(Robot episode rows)
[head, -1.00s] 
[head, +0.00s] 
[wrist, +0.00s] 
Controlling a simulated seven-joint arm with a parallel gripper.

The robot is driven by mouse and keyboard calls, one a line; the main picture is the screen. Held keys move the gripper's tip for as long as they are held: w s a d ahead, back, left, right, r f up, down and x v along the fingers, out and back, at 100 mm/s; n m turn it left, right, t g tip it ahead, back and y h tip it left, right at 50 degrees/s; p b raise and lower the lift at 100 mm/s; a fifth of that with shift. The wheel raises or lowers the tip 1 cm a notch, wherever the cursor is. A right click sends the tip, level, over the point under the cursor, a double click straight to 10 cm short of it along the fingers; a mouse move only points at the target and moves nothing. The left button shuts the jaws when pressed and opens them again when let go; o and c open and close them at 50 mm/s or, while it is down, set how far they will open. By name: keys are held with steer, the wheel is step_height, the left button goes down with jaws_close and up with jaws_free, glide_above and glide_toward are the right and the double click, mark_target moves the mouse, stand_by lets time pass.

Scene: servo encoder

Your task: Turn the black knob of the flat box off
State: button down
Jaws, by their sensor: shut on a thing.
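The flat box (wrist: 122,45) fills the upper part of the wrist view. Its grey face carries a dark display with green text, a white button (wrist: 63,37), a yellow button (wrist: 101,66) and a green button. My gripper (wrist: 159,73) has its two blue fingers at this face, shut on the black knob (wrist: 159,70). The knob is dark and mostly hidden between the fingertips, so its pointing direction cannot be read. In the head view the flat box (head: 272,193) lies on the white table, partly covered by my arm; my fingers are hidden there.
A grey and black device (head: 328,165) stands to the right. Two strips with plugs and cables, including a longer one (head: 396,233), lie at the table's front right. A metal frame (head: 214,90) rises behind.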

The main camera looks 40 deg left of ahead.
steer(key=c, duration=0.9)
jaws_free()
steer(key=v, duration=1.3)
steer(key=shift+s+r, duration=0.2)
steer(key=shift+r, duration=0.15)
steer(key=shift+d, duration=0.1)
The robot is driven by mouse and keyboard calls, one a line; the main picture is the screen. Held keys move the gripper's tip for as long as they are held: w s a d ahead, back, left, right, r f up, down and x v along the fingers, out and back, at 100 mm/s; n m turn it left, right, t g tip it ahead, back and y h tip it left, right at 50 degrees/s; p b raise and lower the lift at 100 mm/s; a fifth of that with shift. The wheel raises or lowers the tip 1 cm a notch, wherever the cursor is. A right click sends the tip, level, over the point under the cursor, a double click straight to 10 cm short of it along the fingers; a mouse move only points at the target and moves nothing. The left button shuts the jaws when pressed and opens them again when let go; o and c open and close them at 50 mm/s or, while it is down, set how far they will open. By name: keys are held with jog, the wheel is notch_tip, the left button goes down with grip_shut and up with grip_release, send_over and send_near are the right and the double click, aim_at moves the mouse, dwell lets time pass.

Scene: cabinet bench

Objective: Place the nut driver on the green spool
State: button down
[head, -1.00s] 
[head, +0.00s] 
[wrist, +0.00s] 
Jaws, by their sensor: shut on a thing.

*What needs to be done*
The records above should be restated word for word, please.

*Solution to the problem*
[head, -1.00s] 
[head, +0.00s] 
[wrist, +0.00s] 
Controlling a simulated seven-joint arm with a parallel gripper.

The robot is driven by mouse and keyboard calls, one a line; the main picture is the screen. Held keys move the gripper's tip for as long as they are held: w s a d ahead, back, left, right, r f up, down and x v along the fingers, out and back, at 100 mm/s; n m turn it left, right, t g tip it ahead, back and y h tip it left, right at 50 degrees/s; p b raise and lower the lift at 100 mm/s; a fifth of that with shift. The wheel raises or lowers the tip 1 cm a notch, wherever the cursor is. A right click sends the tip, level, over the point under the cursor, a double click straight to 10 cm short of it along the fingers; a mouse move only points at the target and moves nothing. The left button shuts the jaws when pressed and opens them again when let go; o and c open and close them at 50 mm/s or, while it is down, set how far they will open. By name: keys are held with steer, the wheel is step_height, the left button goes down with jaws_close and up with jaws_free, glide_above and glide_toward are the right and the double click, mark_target moves the mouse, stand_by lets time pass.

Scene: servo encoder

Your task: Turn the black knob of the flat box off
State: button down
Jaws, by their sensor: shut on a thing.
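The flat box (wrist: 122,45) fills the upper part of the wrist view. Its grey face carries a dark display with green text, a white button (wrist: 63,37), a yellow button (wrist: 101,66) and a green button. My gripper (wrist: 159,73) has its two blue fingers at this face, shut on the black knob (wrist: 159,70). The knob is dark and mostly hidden between the fingertips, so its pointing direction cannot be read. In the head view the flat box (head: 272,193) lies on the white table, partly covered by my arm; my fingers are hidden there.
A grey and black device (head: 328,165) stands to the right. Two strips with plugs and cables, including a longer one (head: 396,233), lie at the table's front right. A metal frame (head: 214,90) rises behind.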

The main camera looks 40 deg left of ahead.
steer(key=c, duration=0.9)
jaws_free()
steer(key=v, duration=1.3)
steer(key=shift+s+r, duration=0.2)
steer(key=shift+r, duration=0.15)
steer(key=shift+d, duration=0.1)
The robot is driven by mouse and keyboard calls, one a line; the main picture is the screen. Held keys move the gripper's tip for as long as they are held: w s a d ahead, back, left, right, r f up, down and x v along the fingers, out and back, at 100 mm/s; n m turn it left, right, t g tip it ahead, back and y h tip it left, right at 50 degrees/s; p b raise and lower the lift at 100 mm/s; a fifth of that with shift. The wheel raises or lowers the tip 1 cm a notch, wherever the cursor is. A right click sends the tip, level, over the point under the cursor, a double click straight to 10 cm short of it along the fingers; a mouse move only points at the target and moves nothing. The left button shuts the jaws when pressed and opens them again when let go; o and c open and close them at 50 mm/s or, while it is down, set how far they will open. By name: keys are held with jog, the wheel is notch_tip, the left button goes down with grip_shut and up with grip_release, send_over and send_near are the right and the double click, aim_at moves the mouse, dwell lets time pass.

Scene: cabinet bench

Objective: Place the nut driver on the green spool
State: button down
[head, -1.00s] 
[head, +0.00s] 
[wrist, +0.00s] 
Jaws, by their sensor: shut on a thing.

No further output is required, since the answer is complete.